120 MINUTES, HISTORICAL MELODRAMA
WRITERS: ROLF BASEDOW, GABRIEL HEIM
PRODUCER: ONE TWO FILMS
FUNDING: FFA DEVELOPMENT & SCRIPT FUNDING
SEEKING FOR: DISTRIBUTION, FINANCING, INVESTORS
Berlin 1945. The war is over and the four Allied Powers have taken control. Thousands of Jews who have survived the war somewhere in Europe, are gathered in post-war Berlin. They have no other place to go. These so called ‘DPs‘ (Displaced Persons) bring their language, their culture, and their music to Berlin, before moving on to America, Argentina or Palestine. These men, women, children and youths are neither winners nor moralists. They are eager to enjoy life again after exhausting years in darkness and total deprivation. They want to be a ‘Mensch‘ among others. In this intense emotional setting, four young people meet and become close friends, helping one other in every situation with courage, charm and chutzpah. These first years in Berlin feel like a long, long summer that ends in 1948 when General Eisenhower evacuates most of the remaining 6.000 DPs with the empty air-lift ‘candy Bombers‘ out of cold war Berlin.
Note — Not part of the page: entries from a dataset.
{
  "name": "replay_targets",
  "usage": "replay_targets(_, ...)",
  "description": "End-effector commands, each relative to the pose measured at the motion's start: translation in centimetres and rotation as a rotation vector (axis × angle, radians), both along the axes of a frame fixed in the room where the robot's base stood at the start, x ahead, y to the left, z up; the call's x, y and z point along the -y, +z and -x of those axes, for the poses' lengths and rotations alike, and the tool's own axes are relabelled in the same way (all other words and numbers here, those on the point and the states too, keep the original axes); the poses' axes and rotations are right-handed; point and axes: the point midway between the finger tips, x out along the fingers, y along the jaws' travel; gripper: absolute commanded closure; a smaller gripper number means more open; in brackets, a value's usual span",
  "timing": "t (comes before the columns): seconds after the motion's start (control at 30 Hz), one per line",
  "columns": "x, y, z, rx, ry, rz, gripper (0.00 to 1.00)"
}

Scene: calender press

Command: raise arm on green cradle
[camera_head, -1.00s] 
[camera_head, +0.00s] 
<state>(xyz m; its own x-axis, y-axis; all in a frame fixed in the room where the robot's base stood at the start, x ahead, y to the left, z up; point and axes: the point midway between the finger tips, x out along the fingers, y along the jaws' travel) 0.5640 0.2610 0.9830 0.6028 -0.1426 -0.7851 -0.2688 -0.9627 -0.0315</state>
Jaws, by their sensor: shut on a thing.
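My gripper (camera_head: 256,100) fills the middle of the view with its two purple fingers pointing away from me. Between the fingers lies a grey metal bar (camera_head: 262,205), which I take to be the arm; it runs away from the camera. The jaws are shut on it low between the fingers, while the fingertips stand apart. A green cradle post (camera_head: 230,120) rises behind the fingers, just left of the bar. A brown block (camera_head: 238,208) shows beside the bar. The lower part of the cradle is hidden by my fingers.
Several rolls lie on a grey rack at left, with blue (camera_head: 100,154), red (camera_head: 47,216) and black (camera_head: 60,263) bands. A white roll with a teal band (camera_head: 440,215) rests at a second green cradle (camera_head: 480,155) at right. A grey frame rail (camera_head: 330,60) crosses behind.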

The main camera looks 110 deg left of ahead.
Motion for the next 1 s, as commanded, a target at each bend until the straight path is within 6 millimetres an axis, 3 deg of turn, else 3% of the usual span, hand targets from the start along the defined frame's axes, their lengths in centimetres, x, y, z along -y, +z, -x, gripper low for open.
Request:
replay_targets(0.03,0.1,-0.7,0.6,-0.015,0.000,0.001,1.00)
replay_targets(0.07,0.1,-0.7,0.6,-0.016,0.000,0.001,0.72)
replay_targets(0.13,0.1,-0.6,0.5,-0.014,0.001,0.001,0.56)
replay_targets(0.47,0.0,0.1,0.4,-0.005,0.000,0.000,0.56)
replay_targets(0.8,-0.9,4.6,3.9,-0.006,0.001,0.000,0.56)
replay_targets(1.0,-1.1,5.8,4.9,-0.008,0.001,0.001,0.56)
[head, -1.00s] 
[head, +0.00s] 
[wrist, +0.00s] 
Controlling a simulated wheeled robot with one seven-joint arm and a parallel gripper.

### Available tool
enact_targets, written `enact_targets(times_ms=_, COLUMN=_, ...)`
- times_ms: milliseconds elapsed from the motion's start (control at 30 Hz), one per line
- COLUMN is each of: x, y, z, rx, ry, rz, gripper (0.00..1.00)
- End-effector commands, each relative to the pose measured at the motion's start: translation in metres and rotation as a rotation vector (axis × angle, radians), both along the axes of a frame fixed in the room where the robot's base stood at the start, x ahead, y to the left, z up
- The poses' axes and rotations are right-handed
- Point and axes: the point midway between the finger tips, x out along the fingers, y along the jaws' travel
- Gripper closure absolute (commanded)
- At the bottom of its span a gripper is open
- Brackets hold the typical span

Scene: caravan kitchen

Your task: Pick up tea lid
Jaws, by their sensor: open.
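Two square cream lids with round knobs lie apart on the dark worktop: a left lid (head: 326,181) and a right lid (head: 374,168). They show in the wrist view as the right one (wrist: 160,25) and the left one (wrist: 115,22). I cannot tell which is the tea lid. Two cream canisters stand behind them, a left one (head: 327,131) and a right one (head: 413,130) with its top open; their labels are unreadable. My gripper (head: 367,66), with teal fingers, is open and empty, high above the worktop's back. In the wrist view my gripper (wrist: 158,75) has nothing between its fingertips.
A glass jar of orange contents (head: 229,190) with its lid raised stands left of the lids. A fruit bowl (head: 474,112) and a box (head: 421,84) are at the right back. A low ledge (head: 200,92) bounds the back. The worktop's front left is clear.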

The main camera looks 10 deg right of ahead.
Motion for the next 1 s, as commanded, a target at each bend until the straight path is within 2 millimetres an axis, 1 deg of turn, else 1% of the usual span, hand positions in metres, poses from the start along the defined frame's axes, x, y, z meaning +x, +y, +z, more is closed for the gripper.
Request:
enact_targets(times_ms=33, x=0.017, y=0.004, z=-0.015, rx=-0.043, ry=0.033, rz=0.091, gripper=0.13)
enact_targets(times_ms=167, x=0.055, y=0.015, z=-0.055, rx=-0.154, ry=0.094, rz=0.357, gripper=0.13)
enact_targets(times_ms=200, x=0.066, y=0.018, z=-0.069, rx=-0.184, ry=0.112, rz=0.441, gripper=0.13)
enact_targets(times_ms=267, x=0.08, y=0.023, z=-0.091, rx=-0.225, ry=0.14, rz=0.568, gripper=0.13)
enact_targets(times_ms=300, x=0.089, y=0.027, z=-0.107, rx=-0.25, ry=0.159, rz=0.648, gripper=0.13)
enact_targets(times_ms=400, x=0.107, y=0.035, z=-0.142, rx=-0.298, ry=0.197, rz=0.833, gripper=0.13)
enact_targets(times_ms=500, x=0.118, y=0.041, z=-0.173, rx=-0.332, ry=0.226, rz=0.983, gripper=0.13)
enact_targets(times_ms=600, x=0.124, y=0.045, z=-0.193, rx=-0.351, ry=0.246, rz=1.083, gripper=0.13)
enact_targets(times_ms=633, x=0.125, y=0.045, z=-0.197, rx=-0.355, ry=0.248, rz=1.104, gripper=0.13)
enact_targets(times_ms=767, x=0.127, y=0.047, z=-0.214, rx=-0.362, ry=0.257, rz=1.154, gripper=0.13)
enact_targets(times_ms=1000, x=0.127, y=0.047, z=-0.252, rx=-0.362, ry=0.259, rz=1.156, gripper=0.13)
CO-WRITER / RESEARCH: GABRIEL HEIM
Gabriel Heim was born 1950 in Zurich and graduated from the Munich film school. In the following years he produced a large number of TV documentaries for German television ARD. 1985 he became a senior correspondent for Swiss Television, covering Middle East and White House affairs in the US. Between 1991 and 2003 he continued his career at WDR, Cologne; first as program manager, later as the head of the program-planning & development unit. From 2000 on he was senior executive of all WDR programs. In 2003 he was appointed Television Director to the ARD-affiliate RBB in Berlin. Among other innovations he has strongly backed many fictional TV films and series in Berlin. In 2008 he left television to go back to filmmaking. Berlin Balagan is based on the research and fictionalized characters of his acclaimed documentary Transit Berlin (2009).
The Second World War is probably the biggest source of stories in the history of cinema. The list of successful films is endless. And yet, there are still stories to be told, stories worth telling. Berlin Balagan brings a new aspect to the screen and is set in a time where most of the afore-mentioned films end: the ending of the war is the beginning of the film. It’s a time when people are learning to be human beings again, young people, full of vibrant energy willing to live their life no matter what comes. We strongly believe that this positive story, depicting the first years of a whole generation and set at the epicentre of dramatic post-war turmoil, will gain interest all over the world.